I write to object to the “Paddington Tower” proposal (15/11219/FULL) for 31 London Street, W2. The proposed development represents poor urban design, will have a negative impact on light and shadow in nearby neighbourhoods, and fails to take advantage of potential transport connectivity and public spaces.

Urban design

The City of Westminster has not done a very good job managing the skyline in the past so it needs to get this one right. The designs of towers allowed previously have a negative impact on both the character of their local communities and of the skyline of London. You just have to look at the towers around the Marylebone flyover, a gateway into Central London, to appreciate the impact of getting it wrong. The four towers represent the worst architecture from the 1970’s and 1980’s with their cladding and grey finishes; each tower has been clearly dealt with separately, without oversight for the location.

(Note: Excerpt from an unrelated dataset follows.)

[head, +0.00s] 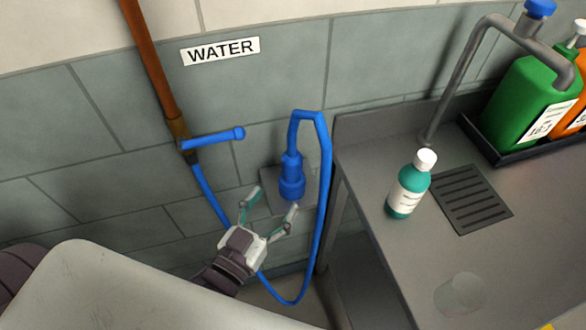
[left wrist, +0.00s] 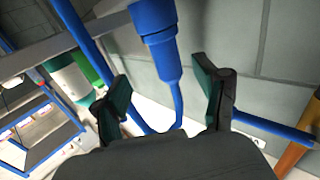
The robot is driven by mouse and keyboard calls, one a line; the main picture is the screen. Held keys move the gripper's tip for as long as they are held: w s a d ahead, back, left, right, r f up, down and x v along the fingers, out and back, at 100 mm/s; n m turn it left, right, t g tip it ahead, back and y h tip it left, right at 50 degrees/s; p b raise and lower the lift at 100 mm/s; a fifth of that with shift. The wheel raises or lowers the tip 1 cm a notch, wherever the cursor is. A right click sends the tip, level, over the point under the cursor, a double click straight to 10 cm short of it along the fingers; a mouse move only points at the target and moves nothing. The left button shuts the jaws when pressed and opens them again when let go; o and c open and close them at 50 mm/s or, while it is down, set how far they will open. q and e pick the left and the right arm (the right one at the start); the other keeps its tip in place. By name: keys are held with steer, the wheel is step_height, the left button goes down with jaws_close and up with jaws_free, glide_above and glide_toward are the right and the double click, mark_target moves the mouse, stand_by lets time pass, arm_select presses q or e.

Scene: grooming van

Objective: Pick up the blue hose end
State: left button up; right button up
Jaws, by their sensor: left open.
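The blue hose end (head: 292,177) stands upright at a small grey ledge on the tiled wall, with its hose looping up from its top and down to the floor. My left gripper (head: 271,199) is open just below and in front of it, with its fingers pointing towards it. In the left wrist view the hose end (left wrist: 157,42) shows beyond and between the open fingers (left wrist: 167,98). I see no contact between the fingers and the hose end. My right gripper is not in view.
A copper pipe (head: 150,65) with a blue valve handle (head: 214,138) runs down the wall on the left. A steel counter (head: 375,240) on the right holds a teal bottle (head: 408,190), a drain grate (head: 470,198) and a green jug (head: 528,105). A grey faucet (head: 462,75) arches above.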

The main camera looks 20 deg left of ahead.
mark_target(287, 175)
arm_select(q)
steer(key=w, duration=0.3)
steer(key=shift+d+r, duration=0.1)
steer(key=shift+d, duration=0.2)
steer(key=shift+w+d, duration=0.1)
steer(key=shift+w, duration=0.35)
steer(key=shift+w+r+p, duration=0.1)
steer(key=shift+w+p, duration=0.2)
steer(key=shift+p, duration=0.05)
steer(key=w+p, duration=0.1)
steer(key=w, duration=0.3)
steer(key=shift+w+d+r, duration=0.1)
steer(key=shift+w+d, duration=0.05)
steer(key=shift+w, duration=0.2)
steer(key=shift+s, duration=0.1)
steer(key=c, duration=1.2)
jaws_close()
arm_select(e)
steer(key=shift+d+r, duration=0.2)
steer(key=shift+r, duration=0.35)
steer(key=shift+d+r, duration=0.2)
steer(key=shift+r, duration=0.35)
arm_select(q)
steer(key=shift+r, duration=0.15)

Unfortunately the glass and steel formation of the Paddington Tower repeats these mistakes.  The 72 storey tower utterly fails to meet Westminster’s standards on design. It looks like a light torch. It has been christened the “Paddington Pole”, and that is not a compliment.

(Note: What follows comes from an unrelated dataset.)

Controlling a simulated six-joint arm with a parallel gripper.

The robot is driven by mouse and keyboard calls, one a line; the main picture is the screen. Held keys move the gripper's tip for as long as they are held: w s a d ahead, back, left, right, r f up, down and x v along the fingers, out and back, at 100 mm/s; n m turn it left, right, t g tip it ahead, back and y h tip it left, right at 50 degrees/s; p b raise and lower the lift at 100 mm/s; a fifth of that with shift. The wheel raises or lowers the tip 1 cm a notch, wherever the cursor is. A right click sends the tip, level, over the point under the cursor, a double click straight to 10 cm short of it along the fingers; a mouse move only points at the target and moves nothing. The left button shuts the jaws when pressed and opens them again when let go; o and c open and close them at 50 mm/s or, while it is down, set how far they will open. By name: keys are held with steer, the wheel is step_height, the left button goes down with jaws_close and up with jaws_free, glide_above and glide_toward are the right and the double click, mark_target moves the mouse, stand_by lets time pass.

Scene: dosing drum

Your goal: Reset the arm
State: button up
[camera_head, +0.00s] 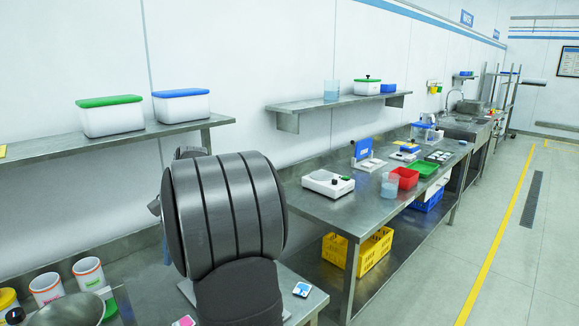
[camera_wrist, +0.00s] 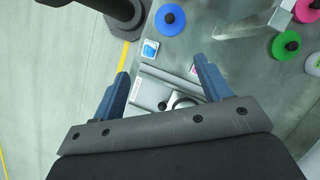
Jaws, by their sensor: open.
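My gripper (camera_wrist: 163,65) shows in the wrist view with its two blue fingers spread apart. Nothing is held between them. Below and between the fingers lies a pale metal plate-like device (camera_wrist: 150,90) with a dark round part, partly hidden by the gripper body. A small white and blue tile (camera_wrist: 149,49) lies on the bench beyond the left fingertip. In the head view the gripper itself is hidden; a large dark ribbed part that seems to be my arm fills the centre left. The tile shows at the near bench's right end (camera_head: 301,289).
A blue disc (camera_wrist: 169,19), a green disc (camera_wrist: 284,51) and a pink disc (camera_wrist: 309,12), with black knobs, lie on the bench. White cups (camera_head: 89,275) and a metal bowl (camera_head: 72,310) stand at left. A second bench (camera_head: 340,212) holds a scale (camera_head: 328,182) and a red bin (camera_head: 404,178).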

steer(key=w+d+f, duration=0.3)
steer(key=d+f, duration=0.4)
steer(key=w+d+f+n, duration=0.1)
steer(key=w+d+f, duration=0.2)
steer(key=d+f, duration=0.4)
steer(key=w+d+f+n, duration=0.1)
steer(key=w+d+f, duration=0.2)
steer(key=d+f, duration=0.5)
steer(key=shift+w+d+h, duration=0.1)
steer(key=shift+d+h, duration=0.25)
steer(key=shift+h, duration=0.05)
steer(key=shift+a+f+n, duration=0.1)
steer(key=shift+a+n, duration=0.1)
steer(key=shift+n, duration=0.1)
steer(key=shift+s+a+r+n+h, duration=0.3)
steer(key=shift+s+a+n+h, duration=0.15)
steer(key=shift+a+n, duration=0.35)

The failure to meet good design standards is grounds for refusal (Policy S28 Design).

The proposal fails to take into account the character and context of the surrounding area. The existing context is a neighbourhood of predominantly four- to- five-storey buildings. Instead of complementing this context, the design of the Pole is too piecemeal and opportunistic, concerned only with land which the developer owns rather than a holistic approach over the whole area. The area around Paddington station is sensitive and deserves better. For example its proximity to the Royal Parks and the canal network has been poorly worked out. This, along with its close proximity to a protected residential area with listed buildings, seems to have been completely ignored.

Any development needs to be part of an overall vision for Paddington which clearly this proposal is not, and subsequently sticks out like a sore thumb. Indeed over the years much master-planning work has been undertaken for Paddington station and its immediate surroundings but the application appears to make a point of not complying with this at all. Council planning policy is clear that development should primarily consist of “medium height large floorplate buildings in keeping with the larger buildings in the surrounding townscape” (Policy S3 Paddington Opportunity Area). It does not that there is scope for a “landmark” tall building, which is seen as an exception; this exception is the permitted Merchant Square scheme takes this place, and therefore the Paddington Pole should be refused.

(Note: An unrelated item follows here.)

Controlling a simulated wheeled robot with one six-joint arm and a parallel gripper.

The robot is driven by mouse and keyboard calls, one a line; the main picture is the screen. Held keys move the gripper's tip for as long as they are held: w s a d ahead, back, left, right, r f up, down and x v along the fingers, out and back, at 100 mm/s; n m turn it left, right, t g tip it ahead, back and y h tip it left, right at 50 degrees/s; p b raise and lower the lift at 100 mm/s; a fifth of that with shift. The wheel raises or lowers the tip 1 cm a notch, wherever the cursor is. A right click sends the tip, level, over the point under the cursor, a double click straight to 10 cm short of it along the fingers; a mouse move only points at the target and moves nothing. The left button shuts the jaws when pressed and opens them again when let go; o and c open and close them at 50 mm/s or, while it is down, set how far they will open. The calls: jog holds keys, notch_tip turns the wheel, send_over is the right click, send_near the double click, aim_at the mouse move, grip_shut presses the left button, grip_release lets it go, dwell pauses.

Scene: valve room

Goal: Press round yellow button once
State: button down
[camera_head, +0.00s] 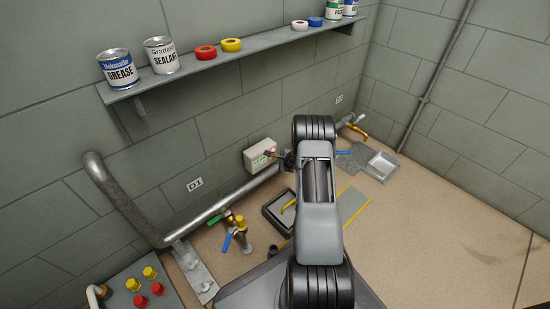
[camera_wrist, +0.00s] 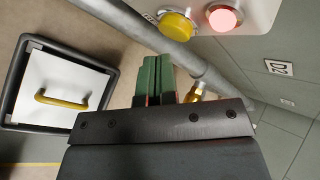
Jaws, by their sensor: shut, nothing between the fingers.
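A round yellow button (camera_wrist: 175,26) is at the top of the wrist view on a pale box (camera_wrist: 258,10), beside a round red button (camera_wrist: 222,18) that looks lit. My gripper (camera_wrist: 158,62) is shut and empty. Its green fingertips point toward the box, below and left of the yellow button in the picture, with a visible gap and a grey pipe (camera_wrist: 160,30) between. In the head view a white wall box (camera_head: 259,154) shows just left of my arm, its button faces too small to tell. My gripper is mostly hidden there.
The wall pipe (camera_head: 215,208) and valves with green and blue handles (camera_head: 227,238) lie below the box. A hatch with a yellow handle (camera_wrist: 60,100) is left of my gripper. A shelf (camera_head: 225,71) holds cans and tape.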

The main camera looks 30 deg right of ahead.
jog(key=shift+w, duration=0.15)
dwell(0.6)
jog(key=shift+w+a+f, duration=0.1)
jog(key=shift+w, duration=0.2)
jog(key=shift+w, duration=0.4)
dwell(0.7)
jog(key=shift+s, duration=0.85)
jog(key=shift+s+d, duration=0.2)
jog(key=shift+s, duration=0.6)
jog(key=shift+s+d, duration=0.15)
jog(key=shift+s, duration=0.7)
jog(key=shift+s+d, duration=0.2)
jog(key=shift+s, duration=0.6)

Light pollution and shadow

Local residents have raised concern that the proposal would cause light pollution and a shadow across the whole of West London and in particular neighbourhoods like Bayswater and Maida Vale. An environmental impact study must address the impact of both the light and shadow caused to local neighbourhoods. If the developer’s other tower in London, the Shard in London Bridge, is anything to go by its lighting will be on all night even when it’s largely empty – overall it consumes the same amount of energy as the whole of Colchester. These are very real impacts, ones of which require serious consideration and the application does not address these concerns.

Transport connectivity and open spaces

Since the Westway was pushed through Paddington in the 1960’s, it has not had a centre to speak off. Furthermore today it has not sufficient space for the huge demands made on it as a location, particularly with the mass of tourists passing through the railway station increasing exponentially. So transport connectivity and public space concerns are critical. The development fails to integrate with the transport interchange. The convergence of commuter rail lines, several tube lines, Crossrail and links to Heathrow offer an opportunity which is not grasped by this proposal. The development should exploit this transport connectivity by extending the concourse of Paddington station, but the Paddington Pole does not.  In this respect it does not compare well against previous proposals which have include a public square that increases the existing stations concourse by some 40 per cent.

This is London’s western gateway and we need to put the heart back into Paddington, so a comprehensive vision is required.  This empty monument to luxury market speculation in the middle of Paddington just won’t do.  I urge the Council to refuse this proposal and go back to the previous understanding of a medium rise development, therefore acquiring more residential and commercial space, transport connectivity and public realm than the 72 storey pole could ever get.

Paddington and the rest of West London deserves much better.